Chris Paul resta l’ultimo straordinario esemplare della specie, rimasto a ricordarci che nessuno è stato in grado di interpretare il ruolo più complesso della pallacanestro al suo livello negli ultimi 20 anni. Forse Steve Nash, che proprio coi Phoenix Suns di Mike D’Antoni fu artefice dell’esaltante 7 seconds or less offense, basata sulla transizione furiosa e fulminea in campo aperto.

Nash aveva istinti geniali comparabili a quelli di Paul: il canadese è quarto nella classifica degli assistmen di tutti i tempi, proprio alle spalle di CP3 che punta a superare Jason Kidd al secondo posto (l’inarrivabile John Stockton chissà se lo scomoderà mai qualcuno dalla vetta)... Paul inoltre si appresta a eguagliare Nash a quota 5 stagioni da leader della lega per assist di media a gara. Nel 2021/22 è l’unico in doppia cifra di media in stagione (10,8), insieme a James Harden (10,1). Ma non solo: il classe 1985 è primo per offensive rating tra tutte le guardie della lega ed è il migliore in assoluto per il rapporto assist-palle perse quest’anno. 

Eterno

Tutto questo, Chris Paul lo sta realizzando all’alba dei 37 anni, che compirà il prossimo 6 maggio. Alla 17esima stagione NBA, tutte giocate ad altissimo livello.

Solo in tre stagioni non ha raggiunto almeno gli 8 assist di media, mentre in 7 occasioni è andato in doppia cifra (il record è di 11,6 realizzato ai tempi di New Orleans, nel 2007/08).

Forse è proprio questa la qualità che più di tutte rende il prodotto dell’università di Wake Forest avvicinabile a una figura divina: la longevità, che sembra portarlo a migliorare - anziché regredire - man mano che passa il tempo.

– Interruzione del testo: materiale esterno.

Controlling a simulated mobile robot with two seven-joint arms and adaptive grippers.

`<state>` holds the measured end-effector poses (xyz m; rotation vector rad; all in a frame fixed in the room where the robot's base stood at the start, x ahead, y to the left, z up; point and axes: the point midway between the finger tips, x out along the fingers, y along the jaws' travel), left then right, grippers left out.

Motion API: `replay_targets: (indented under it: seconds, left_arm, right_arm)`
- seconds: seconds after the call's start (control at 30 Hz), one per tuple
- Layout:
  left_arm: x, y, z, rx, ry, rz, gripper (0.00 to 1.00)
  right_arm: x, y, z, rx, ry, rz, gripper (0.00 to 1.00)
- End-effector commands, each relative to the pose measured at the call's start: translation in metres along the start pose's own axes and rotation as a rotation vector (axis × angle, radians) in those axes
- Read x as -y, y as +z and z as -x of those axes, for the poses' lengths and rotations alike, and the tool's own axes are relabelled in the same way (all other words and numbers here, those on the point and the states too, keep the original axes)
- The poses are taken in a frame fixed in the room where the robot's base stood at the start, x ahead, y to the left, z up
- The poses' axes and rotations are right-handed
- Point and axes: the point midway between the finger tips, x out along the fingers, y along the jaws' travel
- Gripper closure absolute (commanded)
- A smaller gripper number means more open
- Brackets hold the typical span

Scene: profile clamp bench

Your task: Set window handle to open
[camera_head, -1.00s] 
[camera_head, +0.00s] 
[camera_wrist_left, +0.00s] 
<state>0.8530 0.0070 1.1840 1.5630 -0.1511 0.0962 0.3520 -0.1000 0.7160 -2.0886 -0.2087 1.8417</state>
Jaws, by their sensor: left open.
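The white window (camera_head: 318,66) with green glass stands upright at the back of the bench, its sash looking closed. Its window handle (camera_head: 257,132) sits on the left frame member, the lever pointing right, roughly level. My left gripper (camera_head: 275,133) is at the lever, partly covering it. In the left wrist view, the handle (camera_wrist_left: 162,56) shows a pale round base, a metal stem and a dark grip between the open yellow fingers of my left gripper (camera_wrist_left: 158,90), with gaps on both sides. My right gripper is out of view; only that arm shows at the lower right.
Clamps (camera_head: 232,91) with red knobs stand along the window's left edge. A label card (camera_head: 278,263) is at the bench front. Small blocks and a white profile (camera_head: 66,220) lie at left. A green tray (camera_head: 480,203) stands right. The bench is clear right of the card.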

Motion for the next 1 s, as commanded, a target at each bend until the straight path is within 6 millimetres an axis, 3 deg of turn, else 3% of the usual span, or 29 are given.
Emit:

Paul governa ancora la partita e il suo ritmo come ha sempre fatto, orchestrando la squadra con sagacia e illuminando i compagni sempre con i tempi giusti, senza disdegnare l’iniziativa personale quando l’andamento della partita lo richiede. Riesce a valorizzare una stella come Devin Booker, i tiratori posizionati sul perimetro, i tagli senza palla degli esterni e i roll dei lunghi a canestro sui giochi a due. Non solo DeAndre Ayton e Javale McGee, ma anche il terzo centro della squadra, Bismack Biyombo, alla sua miglior stagione in NBA per rendimento in rapporto ai minuti giocati. Sarà un caso? Decisamente no.

Presente

È tutto molto semplice: Chris Paul migliora in maniera esponenziale i compagni che gravitano intorno a lui e il rendimento delle franchigie che lo mettono sotto contratto.

Lo ha fatto a New Orleans, portando i quasi neonati Hornets fino al secondo posto a Ovest, nel 2008.

Ha poi dato dignità ai Clippers per la prima volta nella loro storia, a tal punto che Los Angeles veniva considerata non più solo la roccaforte dei Lakers, ma anche Lob City, la città dei passaggi lob disegnati dalla Point God per l'aitante Blake Griffin e compagni.

A Houston è andato a una vittoria dall’interrompere l’egemonia degli Warriors di Curry, Thompson, Iguodala, Green e Durant, secondo molti il quintetto più forte mai sceso su un parquet NBA.

Poi l’annata 2019/20 a Oklahoma City con il nostro Danilo Gallinari, chiusa al quinto posto a Ovest; un dato eccezionale se si considera che i bookmakers davano OKC fanalino di coda della loro conference, a inizio stagione… Non avevano fatto i conti con the Point God effect, quella sorta di presenza divina che dà forza a coloro che la percepiscono. "Dio è con noi", di nome e di fatto.

E infine i Suns, finalisti NBA nel 2021 dopo aver solamente sfiorato la qualificazione ai playoff l’anno precedente. Il titolo è sfuggito sul più bello, ma Phoenix ci sta riprovando con ancora più furore agonistico e determinazione, come dimostra il miglior record NBA della stagione corrente. La squadra sembra essere migliorata ancora. E anche in questo caso, la costante ha un nome di cinque lettere, un cognome di quattro e il numero 3 sulla schiena. A indicare la Trinità? Chi lo sa... Ma da Christopher Emmanuel Paul, aka The Point God, ce lo potremmo anche aspettare.